Kommentar Olympische Spiele in Rio: In Dankbarkeit, Amen

Die Spiele in Rio waren eine Enttäuschung. Die Brasilianer haben nicht den Erwartungen entsprochen. Und das ist gut so!

Eine Brasilianerin jubelt

Schön war's Foto: dpa

Irritierend ist, dass im deutschsprachigen Raum (und nicht nur dort, überall in westlichen Ländern) niemand über diese Olympischen Sommerspiele so redet, wie es sehr viele Sportler*innen, die dort tätig waren, tun: als ein Fest der Leibesübungen globalen Zuschnitts. Als die wichtigste Zeit in einem Athlet*innenleben.

Medial wird vor allem diese Sicht vermittelt: War das alles öde! Und teuer. Schlimm, das mit den Favelas. Und die Sicherheit, ganz schwierig sei das gewesen. Rio de Janeiro, kurzum, muss so eine Art Hölle gewesen sein. Man möchte spitz anfügen: Nicht so herrlich durchorganisiert wie vor acht Jahren in Peking. Oder vor zwei Jahren in Sotschi am Schwarzen Meer, nicht wahr?
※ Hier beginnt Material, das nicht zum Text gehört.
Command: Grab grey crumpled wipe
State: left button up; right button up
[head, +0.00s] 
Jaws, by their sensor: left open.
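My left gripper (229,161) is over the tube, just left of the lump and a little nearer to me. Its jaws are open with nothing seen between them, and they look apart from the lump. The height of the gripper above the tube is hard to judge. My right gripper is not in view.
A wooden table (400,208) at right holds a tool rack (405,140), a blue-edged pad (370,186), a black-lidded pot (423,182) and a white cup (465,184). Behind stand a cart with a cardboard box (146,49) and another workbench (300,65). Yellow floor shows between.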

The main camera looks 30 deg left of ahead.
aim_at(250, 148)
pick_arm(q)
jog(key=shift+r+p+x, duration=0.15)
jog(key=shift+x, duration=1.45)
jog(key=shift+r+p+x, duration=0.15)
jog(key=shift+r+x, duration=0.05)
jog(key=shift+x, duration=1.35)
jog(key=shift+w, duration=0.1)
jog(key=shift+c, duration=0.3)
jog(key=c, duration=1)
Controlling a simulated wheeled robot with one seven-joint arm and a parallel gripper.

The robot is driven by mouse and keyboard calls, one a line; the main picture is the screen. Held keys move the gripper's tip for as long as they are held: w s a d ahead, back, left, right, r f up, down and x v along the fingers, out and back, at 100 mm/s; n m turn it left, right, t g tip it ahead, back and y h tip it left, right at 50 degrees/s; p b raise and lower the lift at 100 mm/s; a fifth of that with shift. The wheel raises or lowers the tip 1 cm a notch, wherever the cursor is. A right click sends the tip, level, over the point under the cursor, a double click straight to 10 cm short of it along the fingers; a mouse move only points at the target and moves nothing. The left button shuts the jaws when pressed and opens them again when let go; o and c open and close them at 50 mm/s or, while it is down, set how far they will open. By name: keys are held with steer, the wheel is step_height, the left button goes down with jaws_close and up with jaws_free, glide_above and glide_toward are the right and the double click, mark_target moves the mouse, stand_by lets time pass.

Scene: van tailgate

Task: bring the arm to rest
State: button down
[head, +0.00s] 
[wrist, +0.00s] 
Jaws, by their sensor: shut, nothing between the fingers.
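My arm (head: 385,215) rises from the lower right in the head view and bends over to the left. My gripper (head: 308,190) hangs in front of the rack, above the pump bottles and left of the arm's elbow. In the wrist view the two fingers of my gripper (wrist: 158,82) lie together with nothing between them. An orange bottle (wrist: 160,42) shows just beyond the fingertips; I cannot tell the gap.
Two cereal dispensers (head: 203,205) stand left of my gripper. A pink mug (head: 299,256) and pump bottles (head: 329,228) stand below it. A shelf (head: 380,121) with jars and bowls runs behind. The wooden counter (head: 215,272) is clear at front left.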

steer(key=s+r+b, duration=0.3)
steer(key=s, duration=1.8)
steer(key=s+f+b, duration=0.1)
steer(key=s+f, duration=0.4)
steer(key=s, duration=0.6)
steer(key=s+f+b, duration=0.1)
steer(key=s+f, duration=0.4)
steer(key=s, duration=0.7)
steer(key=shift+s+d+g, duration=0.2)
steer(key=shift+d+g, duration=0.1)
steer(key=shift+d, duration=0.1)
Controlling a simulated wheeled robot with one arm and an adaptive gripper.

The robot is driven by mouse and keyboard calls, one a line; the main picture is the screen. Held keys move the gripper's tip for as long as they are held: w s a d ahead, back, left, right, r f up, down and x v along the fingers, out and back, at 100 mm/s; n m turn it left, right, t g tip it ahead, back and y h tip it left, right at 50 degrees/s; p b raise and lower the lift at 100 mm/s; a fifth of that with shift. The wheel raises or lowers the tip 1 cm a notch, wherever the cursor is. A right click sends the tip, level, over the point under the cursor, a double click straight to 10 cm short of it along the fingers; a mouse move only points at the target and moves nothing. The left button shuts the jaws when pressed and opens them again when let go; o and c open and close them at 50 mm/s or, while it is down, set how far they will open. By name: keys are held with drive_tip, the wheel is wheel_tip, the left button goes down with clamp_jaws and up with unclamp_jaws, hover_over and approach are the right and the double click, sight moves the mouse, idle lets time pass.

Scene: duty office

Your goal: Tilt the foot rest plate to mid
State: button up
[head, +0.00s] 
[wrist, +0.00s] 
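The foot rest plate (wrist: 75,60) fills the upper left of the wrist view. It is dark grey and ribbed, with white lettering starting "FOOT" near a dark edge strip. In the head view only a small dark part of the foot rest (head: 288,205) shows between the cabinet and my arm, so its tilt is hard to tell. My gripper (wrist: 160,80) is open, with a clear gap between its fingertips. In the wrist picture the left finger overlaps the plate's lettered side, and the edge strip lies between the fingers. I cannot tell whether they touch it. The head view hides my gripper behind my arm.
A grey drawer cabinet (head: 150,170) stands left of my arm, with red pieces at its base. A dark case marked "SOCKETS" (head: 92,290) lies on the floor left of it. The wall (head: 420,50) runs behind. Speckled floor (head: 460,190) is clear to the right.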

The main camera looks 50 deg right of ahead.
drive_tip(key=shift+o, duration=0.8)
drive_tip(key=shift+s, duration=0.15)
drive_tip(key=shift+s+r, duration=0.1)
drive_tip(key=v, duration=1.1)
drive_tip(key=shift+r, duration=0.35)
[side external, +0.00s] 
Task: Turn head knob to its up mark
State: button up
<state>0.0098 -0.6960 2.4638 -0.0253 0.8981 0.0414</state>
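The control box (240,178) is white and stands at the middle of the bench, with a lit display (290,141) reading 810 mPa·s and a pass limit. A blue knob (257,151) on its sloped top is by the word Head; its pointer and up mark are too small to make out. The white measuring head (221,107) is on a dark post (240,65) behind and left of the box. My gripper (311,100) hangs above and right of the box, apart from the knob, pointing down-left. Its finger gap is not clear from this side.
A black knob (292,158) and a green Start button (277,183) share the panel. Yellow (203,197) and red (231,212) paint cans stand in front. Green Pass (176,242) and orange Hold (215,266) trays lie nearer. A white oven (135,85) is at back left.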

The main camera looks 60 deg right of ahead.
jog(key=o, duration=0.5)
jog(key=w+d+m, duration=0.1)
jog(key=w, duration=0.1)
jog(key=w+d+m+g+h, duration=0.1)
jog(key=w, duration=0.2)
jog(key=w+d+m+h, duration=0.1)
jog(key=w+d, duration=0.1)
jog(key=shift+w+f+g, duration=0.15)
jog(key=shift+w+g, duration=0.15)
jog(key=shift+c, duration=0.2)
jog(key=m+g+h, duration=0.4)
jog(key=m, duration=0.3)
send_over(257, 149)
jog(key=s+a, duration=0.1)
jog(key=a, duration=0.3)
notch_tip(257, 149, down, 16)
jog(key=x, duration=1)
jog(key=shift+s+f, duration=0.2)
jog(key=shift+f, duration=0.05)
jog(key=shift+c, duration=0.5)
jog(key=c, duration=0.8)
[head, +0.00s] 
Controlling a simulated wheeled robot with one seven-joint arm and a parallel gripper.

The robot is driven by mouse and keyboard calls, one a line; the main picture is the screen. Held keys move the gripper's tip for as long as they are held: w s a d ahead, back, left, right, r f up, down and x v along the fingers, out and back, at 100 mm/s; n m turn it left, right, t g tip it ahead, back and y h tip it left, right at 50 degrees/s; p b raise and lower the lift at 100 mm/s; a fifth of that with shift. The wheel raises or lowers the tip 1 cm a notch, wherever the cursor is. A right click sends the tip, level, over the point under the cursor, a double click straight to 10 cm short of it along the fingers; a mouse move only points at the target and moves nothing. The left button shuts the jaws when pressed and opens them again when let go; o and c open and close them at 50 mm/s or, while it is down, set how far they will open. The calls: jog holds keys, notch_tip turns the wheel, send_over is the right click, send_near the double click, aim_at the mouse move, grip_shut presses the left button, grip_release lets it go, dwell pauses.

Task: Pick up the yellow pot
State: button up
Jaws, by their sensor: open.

Zur Erinnerung: Es war eine linke Regierung Brasiliens, die sich nichts sehnlicher wünschte, als diese Olympischen Sommerspiele auszurichten. Lula, Rousseff & Co: Sie wollten ihr Land als einen Global Player präsentieren, der ein Monsterevent auszurichten vermag.

Das Korsett der Erwartungshaltungen machte es den Brasilianern von Beginn an unmöglich, zu gefallen. Die Welt wollte dauerhaft gute Laune gepaart mit perfekter Organisation als Zeichen der Dankbarkeit dafür, dass die Spiele weder in einem reichen Land (wie London 2012) noch in einem diktatorisch regierten Staat (wie China 2008) ausgerichtet werden dürfen.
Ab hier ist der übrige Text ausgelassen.